I think where you live has a huge impact upon your philosophy. I know that in New York, I've become much lazier, more of a singles hitter. There are so many options, and so many restaurants recommended here (and in other sources) that I'm unlikely to randomly comb neighborhoods for chowhound treasures unless I stumble onto them, they are in my neighborhood, or ??? The fear of a mediocre meal outweighs the excitement of garnering a new discovery myself.
When I lived in less promising areas (northwestern Ohio, Hyattsville, Maryland), I'd visit any restaurant I could find on the offchance I could find even one great dish.
re: Dave Feldman
I would agree with you wholeheartedly. To be honest, I eat out a lot, but I tend to eat repeatedly at places which are nearby where I work or live (don't have a car) and where I know that I can get a good meal.
I'll try to change it up a bit and report back here more than I have been. Maybe if we had more reports the DC thread (and Balto) would be a bit livelier as well.
"Maybe if we had more reports the DC thread (and Balto) would be a bit livelier as well. "
you bet it would! critical mass must be achieved to make a board ignite. work you put in now to make that happen will pay back hugely later when there are thousands of ardent DC/Balt chowhounds comparing notes and lavishing tips. It just requires getting word around, and stirring up some posting action.
Chowhounding is not a passive activity...
re: Jim Leff
Jim Leff has offered to visit Dee Cee every once in a while to 'hound, and I enthusiastically welcome his arrival! (DC Hounds: where shall we take him?) But before Jim buys his Amtrak roundtrip (warning!!! *Last* place in America (is it America, or is it the waning Soviet Union in Birobizhdan?) anyone would order anything from other than a diet Coke), consider that you're flirting with disaster. Better dinner at any jernt in the 4 block radius of B'way and 34 in NYC than . . . even kimchee at Hee Been (right off 395 at the Beltway exit in Arlington; make a right if coming from DC and it's on the left about 50 yards) (and how 'bout that sushi! I know the occupation (1905-1945) had an effect, but why not a serious Korean bbq?
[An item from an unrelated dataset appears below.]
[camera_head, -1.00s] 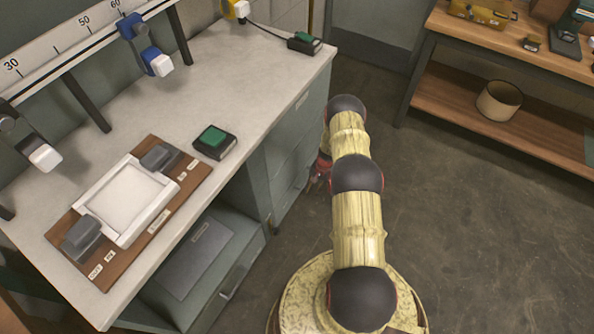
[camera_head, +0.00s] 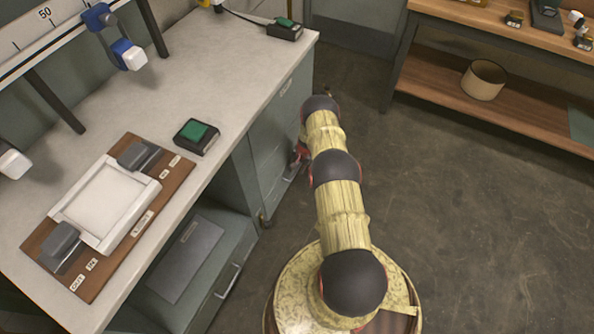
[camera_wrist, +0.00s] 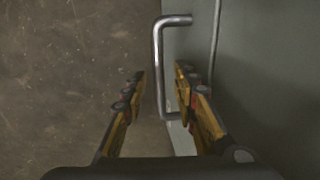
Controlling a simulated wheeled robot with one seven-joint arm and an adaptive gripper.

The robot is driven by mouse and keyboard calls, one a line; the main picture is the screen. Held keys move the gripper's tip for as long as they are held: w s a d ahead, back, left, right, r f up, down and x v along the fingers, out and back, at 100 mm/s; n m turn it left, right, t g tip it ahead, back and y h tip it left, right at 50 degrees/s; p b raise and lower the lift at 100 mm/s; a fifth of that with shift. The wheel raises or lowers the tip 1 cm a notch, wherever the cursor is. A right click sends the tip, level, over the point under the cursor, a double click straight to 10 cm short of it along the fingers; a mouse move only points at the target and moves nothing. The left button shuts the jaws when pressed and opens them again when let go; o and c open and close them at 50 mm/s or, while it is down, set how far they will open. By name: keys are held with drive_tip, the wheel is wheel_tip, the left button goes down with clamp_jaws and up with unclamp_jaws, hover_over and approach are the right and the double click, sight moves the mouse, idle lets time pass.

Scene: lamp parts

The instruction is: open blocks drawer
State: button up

On the brighter front, had Sunday brunch at a newish place in Alex'ria, on the water: Cafe Marianna; not the touristy King Street Water, where (aside from Union Street) nothing is simple, all is foolish; but north of Old Town, barely an exit from the GW, with stunning views of the power plant and warehouses. With all fairness, Cafe Marianna is a nice little affair, with 5 or so outdoor table com/umpbrellae. Sunday brunch is a date-y affair, lots of couples doing the dance over the day's WashPost and (me, me, and one other NYer) the Times Mag. I enjoyed a seafood omelette: 3 eggs (some milk, but buttermilk would've worked better), with crab meat (backfin) and crawfish, topped (in the fold) with shredded cheddar. Fantastically fishy aura, a wonderful counterpoint to the eggy-ness. My beefs (figuratively, that is; no beef served): (1) the accompanying "roasted home potatoes wedges" were soggy, microwaved, and . . . three in number, which amounted to about a quarter of a potato if that; (2) "hot sauce" turned out to be tabasco (Argghh!), and nothing else (and this from a place that claims to serve Cajun!!!???) (see my next "bash-DC posting); and (3) my iced coffee, which was decent (from fresh brewed), needed more ice, and . . . HELP! Service was indiffernt. But if you're doin' the Times c'word on a lazy Sunday and feel like sittin' by the Potomac, not a bad place to be. (Bring hot sauce!)
re: Dave Feldman
This site was built to provide a resource (the only one anywhere/ever, actually) for active chowhounds. Passive eaters, on-and-off active hounds, and others who care about food to some extent are most welcome to come and be a part of the community, too.
But bear in mind that when your complacent faves go out of business or decline in quality (as they surely will), you'll need new places to eat. And it's the active hounds who are out there finding 'em. I built this site so that we could all, for the first time, share these treasures (and shmooze).
Everyone's invited to hit this trail when they can, as much as they can. It's fun, it's rewarding, it's a lifestyle. But Washingtonians whining about their food scene strike me as very silly. You've got to take out your pan and do some shaking to find the gold. Waiting for good places to get famous or written up is ineffectual, because there is no mechanism to ensure that this happens. The extant mechanisms are not quality-oriented, they're money/hype/lazy oriented.
We've got to find the Good Places ourselves, and this site makes the quest much easier. We can help each other avoid dead ends, compare notes, etc.
If DC hounds want to really make an effort, I'll commit to coming down there myself every couple of months and helping out with some investigation of my own.